▸ Work instructions:
Copy every line with the string "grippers" in it.

:: Stored data ::

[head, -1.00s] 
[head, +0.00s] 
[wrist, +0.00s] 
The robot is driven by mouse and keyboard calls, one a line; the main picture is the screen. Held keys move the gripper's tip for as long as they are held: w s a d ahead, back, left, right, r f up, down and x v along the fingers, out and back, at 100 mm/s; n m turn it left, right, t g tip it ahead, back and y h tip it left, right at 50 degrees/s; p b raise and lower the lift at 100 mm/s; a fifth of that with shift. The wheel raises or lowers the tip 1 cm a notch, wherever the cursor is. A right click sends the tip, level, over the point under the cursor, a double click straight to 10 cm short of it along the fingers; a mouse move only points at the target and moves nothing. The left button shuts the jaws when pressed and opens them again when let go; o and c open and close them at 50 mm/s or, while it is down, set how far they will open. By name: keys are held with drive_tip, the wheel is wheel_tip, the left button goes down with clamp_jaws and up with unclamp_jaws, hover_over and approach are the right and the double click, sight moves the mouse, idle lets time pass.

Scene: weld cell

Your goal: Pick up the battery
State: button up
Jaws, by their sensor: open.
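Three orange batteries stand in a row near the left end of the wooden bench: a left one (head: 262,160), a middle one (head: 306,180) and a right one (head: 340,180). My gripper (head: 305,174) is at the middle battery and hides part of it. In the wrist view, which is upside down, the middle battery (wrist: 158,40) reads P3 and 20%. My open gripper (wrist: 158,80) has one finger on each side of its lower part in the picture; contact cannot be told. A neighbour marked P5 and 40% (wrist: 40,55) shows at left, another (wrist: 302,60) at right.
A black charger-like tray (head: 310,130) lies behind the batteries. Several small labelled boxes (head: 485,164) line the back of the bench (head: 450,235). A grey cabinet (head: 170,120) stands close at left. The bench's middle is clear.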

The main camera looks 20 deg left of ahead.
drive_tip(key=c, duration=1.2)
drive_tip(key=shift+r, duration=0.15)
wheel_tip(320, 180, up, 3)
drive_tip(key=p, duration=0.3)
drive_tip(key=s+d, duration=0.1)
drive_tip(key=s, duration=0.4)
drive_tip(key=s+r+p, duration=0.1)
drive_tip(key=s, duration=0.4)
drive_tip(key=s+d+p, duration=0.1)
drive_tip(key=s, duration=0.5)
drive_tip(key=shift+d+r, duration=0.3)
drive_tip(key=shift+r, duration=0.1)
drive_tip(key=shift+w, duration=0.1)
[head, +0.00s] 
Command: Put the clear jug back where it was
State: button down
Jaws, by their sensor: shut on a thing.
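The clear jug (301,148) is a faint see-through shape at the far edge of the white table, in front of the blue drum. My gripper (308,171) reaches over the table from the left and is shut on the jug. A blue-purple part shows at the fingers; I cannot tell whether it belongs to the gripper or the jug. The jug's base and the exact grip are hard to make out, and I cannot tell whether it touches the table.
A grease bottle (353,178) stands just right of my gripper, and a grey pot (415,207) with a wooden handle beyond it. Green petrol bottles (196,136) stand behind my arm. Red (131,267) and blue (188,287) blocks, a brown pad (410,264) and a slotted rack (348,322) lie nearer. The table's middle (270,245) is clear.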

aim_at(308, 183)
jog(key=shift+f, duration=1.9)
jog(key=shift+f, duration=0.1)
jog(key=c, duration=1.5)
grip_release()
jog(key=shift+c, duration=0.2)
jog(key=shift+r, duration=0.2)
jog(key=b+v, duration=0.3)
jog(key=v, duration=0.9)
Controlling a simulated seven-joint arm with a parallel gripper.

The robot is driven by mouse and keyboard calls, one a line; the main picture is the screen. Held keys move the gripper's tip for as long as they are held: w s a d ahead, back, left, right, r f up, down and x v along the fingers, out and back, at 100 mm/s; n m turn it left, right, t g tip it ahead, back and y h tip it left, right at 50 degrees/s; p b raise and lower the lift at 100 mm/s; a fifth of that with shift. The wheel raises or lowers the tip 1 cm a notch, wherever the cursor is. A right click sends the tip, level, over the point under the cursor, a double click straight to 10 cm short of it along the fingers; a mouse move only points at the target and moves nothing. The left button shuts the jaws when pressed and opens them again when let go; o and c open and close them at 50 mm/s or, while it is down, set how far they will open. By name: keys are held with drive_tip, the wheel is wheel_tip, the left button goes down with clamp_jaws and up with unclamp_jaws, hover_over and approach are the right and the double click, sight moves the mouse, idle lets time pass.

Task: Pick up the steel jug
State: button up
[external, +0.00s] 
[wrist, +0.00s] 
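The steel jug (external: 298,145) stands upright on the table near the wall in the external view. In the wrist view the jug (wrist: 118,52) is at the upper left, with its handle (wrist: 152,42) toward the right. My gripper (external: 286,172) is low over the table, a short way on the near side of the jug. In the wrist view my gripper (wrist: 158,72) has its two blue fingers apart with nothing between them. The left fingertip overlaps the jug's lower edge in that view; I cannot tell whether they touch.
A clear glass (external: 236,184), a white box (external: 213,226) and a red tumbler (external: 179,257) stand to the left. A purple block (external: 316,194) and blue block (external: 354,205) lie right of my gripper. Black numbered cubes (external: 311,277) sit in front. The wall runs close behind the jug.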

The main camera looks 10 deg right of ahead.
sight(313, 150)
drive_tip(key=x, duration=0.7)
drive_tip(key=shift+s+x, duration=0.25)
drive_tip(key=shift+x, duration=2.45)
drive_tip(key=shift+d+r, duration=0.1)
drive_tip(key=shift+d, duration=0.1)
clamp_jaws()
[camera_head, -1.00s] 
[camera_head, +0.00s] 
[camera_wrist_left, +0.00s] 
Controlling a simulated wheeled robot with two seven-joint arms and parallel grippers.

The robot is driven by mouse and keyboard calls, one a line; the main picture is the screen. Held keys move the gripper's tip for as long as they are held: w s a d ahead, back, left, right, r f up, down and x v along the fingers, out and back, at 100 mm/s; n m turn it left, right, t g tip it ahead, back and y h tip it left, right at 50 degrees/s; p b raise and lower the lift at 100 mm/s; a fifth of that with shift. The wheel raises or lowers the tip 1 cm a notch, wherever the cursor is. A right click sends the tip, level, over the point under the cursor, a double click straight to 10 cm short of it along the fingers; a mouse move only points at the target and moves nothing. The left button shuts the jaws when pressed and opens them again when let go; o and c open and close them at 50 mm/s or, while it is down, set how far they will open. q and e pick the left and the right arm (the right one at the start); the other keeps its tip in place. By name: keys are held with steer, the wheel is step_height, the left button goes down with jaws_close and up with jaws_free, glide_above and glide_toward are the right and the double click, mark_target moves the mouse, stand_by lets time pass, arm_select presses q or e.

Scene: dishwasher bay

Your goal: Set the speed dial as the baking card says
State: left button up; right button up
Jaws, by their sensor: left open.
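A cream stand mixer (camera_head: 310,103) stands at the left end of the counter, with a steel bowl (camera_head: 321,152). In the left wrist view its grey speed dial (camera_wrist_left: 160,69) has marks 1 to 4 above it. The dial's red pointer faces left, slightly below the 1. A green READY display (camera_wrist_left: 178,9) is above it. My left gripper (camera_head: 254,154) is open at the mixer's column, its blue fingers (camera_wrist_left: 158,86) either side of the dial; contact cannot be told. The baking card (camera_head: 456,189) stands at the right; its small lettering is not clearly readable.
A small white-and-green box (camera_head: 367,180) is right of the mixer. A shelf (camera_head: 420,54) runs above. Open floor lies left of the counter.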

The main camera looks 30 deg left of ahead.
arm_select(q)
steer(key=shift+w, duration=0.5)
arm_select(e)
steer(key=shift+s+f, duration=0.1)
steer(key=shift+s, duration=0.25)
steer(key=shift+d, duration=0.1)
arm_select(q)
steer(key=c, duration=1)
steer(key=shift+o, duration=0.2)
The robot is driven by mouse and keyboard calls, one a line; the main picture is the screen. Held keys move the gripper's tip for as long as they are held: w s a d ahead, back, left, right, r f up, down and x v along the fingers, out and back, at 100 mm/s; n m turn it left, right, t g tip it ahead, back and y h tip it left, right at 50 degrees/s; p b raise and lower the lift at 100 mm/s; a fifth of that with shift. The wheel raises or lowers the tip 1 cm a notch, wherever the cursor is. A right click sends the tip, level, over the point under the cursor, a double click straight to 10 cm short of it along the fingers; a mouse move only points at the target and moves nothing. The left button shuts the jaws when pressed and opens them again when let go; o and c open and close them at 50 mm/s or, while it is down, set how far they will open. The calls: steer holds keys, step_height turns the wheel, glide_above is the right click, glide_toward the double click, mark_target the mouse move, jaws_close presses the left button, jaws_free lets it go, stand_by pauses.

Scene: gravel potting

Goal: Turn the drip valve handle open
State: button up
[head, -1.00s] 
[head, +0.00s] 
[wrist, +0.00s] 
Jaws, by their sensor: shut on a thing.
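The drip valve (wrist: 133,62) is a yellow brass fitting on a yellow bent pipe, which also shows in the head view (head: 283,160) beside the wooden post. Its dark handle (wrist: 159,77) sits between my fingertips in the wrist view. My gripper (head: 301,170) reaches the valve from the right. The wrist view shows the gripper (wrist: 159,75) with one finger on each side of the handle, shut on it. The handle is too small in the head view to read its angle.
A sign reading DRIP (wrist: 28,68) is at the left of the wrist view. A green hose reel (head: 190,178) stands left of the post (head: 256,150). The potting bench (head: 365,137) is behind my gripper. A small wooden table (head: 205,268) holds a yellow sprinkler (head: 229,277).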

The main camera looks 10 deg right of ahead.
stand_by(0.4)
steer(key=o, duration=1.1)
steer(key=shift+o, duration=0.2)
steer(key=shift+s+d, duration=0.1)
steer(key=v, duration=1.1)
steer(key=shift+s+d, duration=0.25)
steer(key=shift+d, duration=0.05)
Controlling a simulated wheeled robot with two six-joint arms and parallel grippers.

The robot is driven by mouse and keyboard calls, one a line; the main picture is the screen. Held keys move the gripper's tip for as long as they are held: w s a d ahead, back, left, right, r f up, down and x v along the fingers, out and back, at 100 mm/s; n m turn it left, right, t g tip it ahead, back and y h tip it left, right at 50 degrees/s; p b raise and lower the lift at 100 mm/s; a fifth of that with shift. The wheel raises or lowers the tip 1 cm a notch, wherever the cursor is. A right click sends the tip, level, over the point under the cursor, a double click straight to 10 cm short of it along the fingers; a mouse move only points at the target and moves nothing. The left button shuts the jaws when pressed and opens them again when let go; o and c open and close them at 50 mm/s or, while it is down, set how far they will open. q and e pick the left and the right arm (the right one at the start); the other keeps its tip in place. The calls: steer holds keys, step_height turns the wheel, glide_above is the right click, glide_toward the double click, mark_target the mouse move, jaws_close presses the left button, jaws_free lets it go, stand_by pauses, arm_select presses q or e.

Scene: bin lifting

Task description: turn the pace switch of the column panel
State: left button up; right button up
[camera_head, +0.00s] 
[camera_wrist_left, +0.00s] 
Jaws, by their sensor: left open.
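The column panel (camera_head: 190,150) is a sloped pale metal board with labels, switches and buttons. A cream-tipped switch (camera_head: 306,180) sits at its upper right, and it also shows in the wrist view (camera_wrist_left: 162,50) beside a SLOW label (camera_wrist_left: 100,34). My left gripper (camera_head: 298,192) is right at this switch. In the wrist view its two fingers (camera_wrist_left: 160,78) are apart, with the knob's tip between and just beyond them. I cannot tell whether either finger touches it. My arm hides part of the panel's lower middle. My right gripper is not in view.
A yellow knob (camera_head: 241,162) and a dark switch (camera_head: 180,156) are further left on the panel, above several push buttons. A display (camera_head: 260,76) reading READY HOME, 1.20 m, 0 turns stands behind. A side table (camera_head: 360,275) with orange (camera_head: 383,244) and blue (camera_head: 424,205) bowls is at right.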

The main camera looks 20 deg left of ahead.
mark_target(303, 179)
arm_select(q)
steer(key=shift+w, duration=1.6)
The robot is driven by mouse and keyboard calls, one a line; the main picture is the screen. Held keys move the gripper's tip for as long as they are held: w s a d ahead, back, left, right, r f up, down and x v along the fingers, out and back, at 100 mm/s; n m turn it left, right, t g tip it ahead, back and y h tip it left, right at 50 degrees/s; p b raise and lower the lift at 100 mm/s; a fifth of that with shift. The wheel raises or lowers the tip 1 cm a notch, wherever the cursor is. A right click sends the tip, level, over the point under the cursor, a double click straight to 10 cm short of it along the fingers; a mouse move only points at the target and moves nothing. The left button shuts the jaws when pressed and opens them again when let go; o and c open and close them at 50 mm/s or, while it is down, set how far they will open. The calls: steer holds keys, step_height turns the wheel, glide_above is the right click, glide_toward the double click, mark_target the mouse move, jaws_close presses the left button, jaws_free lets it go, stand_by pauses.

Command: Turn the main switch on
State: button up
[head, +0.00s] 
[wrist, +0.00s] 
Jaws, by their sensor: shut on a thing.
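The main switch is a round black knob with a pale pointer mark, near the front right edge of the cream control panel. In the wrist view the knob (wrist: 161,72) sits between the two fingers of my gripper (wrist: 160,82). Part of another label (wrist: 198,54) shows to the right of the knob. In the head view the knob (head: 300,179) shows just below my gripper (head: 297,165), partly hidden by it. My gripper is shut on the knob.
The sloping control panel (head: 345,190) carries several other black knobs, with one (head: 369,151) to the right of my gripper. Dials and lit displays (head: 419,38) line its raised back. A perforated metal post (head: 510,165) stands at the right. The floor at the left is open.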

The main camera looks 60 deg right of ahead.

:::

▸ Complete response:
Controlling a simulated wheeled robot with two seven-joint arms and parallel grippers.
Controlling a simulated wheeled robot with two six-joint arms and parallel grippers.

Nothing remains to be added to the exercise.